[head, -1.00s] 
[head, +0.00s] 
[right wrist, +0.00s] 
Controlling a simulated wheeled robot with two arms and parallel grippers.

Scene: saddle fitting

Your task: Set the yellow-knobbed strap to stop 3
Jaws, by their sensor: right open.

> _Set task_:
Copy all lines in the listing above where the string "right" appears.

> _Task solution_:
[right wrist, +0.00s] 
Jaws, by their sensor: right open.

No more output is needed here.